**Task details**. The lines to return are those from the one containing "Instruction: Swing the" down to the one containing "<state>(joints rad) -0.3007", inclusive; return them exactly and nothing else.

**Material provided**.

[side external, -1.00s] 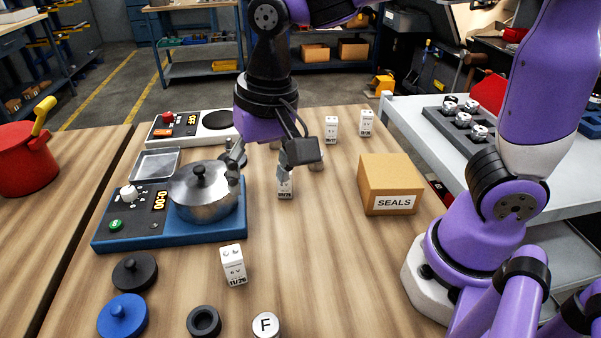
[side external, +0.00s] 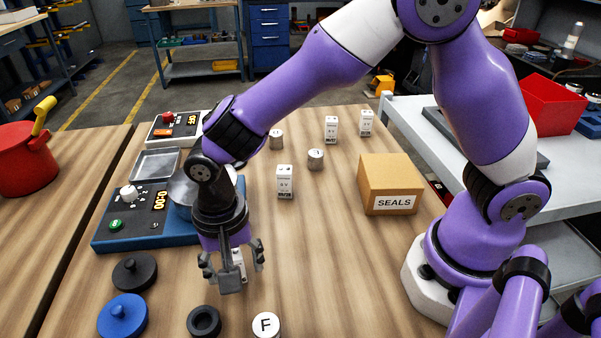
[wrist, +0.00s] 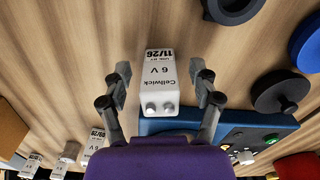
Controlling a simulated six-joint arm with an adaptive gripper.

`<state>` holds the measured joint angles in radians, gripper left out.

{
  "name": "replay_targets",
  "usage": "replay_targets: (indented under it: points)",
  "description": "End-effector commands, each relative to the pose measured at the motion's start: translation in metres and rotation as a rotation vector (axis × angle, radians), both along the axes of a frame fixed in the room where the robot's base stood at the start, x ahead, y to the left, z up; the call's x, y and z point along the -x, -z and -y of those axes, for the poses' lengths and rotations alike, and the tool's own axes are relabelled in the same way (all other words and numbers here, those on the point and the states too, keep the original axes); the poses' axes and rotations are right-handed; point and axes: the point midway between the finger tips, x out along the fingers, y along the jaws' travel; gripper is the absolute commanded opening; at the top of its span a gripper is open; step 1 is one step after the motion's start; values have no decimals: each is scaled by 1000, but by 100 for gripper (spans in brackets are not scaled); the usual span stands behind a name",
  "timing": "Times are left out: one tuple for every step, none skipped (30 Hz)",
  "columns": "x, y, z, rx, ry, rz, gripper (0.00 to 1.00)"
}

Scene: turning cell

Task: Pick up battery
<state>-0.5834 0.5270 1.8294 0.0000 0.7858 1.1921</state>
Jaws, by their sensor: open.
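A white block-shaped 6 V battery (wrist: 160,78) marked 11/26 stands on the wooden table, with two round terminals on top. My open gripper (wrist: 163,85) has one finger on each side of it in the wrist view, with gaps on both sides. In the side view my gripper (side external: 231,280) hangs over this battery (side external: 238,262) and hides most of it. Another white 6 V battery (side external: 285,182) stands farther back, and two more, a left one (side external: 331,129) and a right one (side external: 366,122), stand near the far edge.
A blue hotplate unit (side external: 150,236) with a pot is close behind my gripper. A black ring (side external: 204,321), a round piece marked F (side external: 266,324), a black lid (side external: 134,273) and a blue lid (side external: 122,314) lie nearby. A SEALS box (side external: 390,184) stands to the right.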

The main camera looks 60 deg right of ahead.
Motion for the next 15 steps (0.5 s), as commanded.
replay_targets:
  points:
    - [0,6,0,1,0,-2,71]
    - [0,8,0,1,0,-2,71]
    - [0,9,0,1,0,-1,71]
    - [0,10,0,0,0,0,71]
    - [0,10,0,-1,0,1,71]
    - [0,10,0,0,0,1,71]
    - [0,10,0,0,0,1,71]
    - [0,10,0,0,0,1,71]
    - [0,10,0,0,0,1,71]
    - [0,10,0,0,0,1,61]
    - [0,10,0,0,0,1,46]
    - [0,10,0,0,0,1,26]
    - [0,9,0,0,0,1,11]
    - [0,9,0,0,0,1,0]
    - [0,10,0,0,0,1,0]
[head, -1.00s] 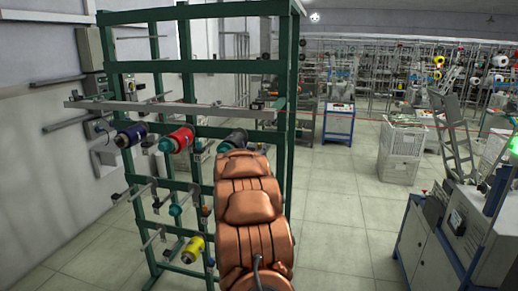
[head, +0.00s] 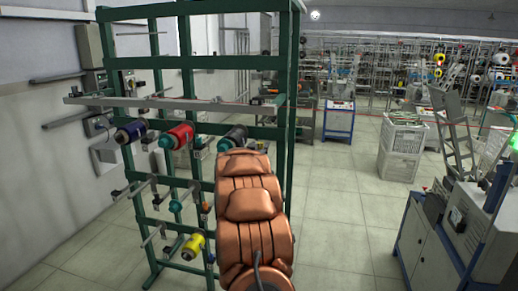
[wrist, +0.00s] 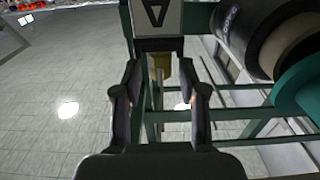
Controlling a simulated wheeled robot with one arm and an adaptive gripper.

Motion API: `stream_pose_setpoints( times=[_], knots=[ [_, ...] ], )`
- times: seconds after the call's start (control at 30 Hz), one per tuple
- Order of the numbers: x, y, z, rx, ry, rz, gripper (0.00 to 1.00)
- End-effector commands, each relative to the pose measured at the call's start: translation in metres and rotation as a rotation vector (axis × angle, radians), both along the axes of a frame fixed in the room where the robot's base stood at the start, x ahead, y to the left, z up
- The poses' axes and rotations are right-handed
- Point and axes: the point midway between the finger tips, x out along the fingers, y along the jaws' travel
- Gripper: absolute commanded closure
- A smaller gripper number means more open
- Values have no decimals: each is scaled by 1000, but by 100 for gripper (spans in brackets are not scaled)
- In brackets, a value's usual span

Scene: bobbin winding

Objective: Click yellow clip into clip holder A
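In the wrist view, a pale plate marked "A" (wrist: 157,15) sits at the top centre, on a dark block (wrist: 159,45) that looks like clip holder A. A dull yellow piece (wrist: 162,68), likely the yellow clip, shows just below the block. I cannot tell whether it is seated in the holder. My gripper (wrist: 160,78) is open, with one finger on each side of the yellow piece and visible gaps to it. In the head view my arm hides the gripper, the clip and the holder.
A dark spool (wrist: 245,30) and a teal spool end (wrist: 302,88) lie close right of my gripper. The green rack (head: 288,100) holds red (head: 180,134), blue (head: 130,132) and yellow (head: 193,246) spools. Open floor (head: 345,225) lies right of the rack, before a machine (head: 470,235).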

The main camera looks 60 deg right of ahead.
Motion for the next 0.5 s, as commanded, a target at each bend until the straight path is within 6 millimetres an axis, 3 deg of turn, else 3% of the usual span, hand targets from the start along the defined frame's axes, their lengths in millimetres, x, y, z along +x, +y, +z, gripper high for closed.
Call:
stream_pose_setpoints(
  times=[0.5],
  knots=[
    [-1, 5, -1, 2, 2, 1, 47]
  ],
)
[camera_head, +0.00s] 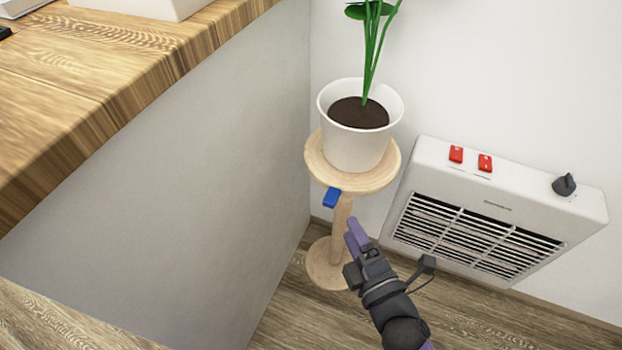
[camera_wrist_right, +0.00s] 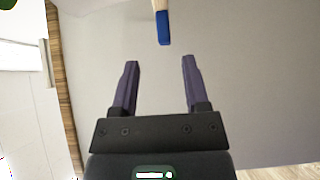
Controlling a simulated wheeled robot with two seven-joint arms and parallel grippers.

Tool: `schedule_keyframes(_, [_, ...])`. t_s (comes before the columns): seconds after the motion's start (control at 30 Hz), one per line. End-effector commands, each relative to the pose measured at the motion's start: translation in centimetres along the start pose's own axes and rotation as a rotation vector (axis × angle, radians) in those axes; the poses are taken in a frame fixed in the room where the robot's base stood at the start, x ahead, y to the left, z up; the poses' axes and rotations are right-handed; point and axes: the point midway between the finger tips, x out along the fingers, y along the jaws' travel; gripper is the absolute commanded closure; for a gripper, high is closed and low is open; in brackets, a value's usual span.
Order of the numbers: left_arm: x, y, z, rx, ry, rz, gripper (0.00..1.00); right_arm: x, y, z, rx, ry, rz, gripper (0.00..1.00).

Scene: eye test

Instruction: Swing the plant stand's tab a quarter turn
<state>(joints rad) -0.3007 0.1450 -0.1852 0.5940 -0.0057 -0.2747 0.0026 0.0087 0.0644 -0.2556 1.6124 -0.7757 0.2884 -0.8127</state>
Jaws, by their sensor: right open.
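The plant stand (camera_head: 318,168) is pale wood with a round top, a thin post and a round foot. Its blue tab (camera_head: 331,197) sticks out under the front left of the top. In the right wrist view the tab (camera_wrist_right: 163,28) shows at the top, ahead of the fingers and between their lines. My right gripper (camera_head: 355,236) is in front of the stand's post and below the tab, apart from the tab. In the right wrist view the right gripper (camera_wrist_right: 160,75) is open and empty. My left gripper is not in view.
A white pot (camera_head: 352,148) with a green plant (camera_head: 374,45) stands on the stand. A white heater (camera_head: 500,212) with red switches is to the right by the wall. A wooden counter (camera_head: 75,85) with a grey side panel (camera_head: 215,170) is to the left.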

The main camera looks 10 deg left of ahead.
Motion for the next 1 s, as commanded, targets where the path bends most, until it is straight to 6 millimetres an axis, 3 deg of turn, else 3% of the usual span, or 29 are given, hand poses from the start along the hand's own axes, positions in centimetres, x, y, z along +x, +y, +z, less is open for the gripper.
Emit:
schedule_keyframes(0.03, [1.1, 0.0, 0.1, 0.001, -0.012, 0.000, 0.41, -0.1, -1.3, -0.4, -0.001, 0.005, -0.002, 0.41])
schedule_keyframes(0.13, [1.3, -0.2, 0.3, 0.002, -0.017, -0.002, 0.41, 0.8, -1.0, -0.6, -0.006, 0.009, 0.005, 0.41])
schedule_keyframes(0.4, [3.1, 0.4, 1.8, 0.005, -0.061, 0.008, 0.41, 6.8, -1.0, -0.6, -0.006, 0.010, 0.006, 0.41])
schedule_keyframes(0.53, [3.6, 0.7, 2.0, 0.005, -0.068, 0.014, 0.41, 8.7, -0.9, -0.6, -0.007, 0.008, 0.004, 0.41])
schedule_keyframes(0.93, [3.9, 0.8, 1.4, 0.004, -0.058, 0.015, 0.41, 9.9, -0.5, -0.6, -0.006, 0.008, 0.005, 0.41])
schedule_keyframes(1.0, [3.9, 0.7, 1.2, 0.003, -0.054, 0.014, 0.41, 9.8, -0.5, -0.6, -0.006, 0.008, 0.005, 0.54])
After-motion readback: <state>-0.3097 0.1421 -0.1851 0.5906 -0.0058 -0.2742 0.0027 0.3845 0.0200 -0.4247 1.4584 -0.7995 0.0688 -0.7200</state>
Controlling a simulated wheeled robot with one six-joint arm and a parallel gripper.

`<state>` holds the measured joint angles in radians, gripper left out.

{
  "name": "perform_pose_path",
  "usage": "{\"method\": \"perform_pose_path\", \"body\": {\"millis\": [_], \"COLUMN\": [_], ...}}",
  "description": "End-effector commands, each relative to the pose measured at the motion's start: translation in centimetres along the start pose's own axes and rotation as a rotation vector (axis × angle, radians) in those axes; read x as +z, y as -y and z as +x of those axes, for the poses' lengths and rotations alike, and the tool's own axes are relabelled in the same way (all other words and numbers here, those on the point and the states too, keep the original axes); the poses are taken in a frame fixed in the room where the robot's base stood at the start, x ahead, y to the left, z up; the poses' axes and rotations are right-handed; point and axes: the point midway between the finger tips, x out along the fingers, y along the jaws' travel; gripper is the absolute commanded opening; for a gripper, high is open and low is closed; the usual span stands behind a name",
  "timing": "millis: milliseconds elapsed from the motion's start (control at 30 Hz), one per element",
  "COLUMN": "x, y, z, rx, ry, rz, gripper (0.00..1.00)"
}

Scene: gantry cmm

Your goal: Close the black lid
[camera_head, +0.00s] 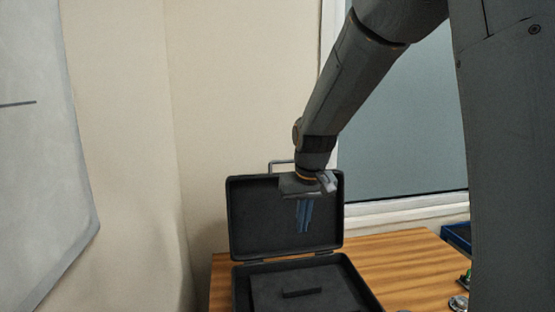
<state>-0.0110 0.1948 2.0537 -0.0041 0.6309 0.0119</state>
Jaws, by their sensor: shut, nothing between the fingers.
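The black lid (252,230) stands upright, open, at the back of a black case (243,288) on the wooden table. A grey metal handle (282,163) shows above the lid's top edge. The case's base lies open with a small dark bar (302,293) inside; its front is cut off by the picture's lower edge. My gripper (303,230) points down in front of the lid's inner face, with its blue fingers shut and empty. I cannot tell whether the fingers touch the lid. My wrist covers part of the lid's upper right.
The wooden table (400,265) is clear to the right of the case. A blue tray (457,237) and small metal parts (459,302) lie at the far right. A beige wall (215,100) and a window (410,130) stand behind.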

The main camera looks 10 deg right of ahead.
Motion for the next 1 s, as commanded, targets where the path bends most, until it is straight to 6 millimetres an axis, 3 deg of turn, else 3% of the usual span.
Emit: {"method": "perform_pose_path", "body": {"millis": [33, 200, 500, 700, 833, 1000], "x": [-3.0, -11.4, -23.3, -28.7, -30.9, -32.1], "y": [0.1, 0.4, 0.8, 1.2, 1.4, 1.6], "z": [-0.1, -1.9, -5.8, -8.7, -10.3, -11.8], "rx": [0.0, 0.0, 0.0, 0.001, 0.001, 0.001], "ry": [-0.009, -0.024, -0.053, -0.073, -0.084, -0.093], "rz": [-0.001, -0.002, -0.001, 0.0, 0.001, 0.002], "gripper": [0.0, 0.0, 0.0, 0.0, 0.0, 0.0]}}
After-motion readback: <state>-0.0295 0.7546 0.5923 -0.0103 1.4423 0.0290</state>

**Written answer**.
Instruction: Swing the plant stand's tab a quarter turn
<state>(joints rad) -0.3007 0.1450 -0.1852 0.5940 -0.0057 -0.2747 0.0026 0.0087 0.0644 -0.2556 1.6124 -0.7757 0.2884 -0.8127</state>

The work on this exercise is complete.